§ Work required: Transcribe word for word only the span whose first line is the one with "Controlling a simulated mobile" and whose last line is the one with "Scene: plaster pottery"; both of those lines belong to it.

[Robot task records]
════════════════

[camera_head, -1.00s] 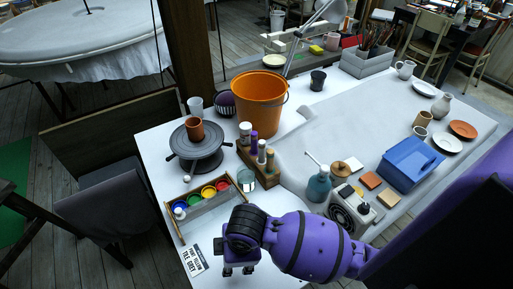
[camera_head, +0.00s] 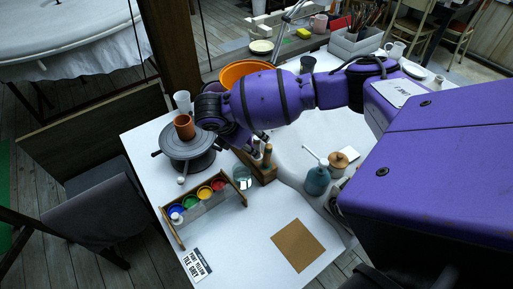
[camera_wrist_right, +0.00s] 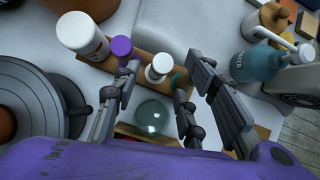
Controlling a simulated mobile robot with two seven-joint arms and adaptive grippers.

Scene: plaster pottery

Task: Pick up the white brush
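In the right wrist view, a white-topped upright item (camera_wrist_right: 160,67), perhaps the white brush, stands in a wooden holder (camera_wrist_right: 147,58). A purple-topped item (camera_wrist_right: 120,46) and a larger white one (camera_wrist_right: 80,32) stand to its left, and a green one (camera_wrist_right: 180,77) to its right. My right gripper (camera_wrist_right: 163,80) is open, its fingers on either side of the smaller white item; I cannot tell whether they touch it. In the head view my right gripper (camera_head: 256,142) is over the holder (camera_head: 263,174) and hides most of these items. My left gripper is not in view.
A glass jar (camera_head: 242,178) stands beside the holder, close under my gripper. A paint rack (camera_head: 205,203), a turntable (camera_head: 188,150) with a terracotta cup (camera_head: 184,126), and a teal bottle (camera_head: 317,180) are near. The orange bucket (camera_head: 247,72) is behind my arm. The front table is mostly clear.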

════════════════

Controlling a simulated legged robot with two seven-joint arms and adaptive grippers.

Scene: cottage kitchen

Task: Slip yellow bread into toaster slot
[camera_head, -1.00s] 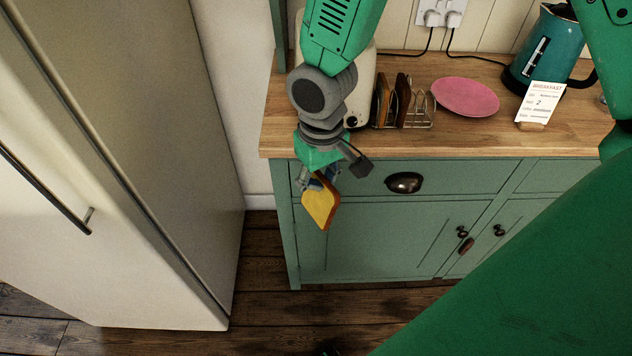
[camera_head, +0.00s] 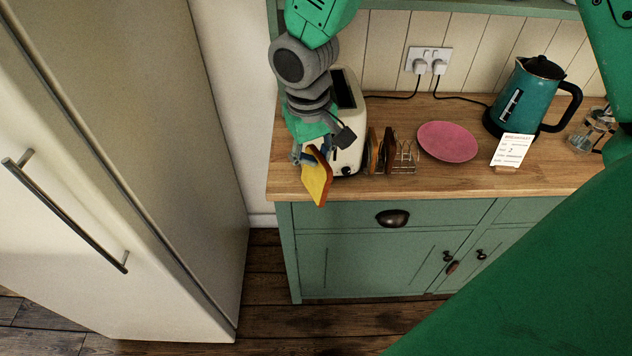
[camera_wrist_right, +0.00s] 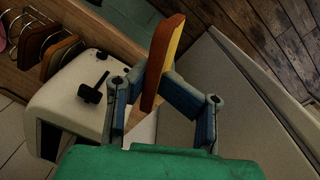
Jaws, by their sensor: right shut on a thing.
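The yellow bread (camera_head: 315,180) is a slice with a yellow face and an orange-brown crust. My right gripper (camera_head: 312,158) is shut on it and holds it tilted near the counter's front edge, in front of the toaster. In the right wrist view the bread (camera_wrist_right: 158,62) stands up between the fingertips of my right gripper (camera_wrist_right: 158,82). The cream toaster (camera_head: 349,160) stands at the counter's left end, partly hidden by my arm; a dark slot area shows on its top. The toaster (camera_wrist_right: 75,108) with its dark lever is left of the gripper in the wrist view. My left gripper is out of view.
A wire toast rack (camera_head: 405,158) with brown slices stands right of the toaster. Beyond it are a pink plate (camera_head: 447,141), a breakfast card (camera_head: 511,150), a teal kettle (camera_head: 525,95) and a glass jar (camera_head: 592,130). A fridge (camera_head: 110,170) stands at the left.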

════════════════

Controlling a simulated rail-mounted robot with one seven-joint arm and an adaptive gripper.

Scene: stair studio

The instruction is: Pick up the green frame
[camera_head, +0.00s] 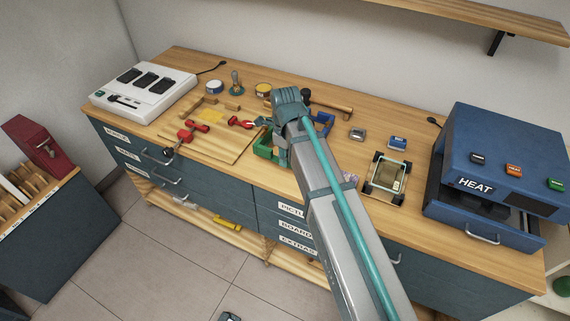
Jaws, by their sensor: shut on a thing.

════════════════

§ Written reply:
Controlling a simulated mobile robot with two seven-joint arms and adaptive grippers.

Scene: plaster pottery

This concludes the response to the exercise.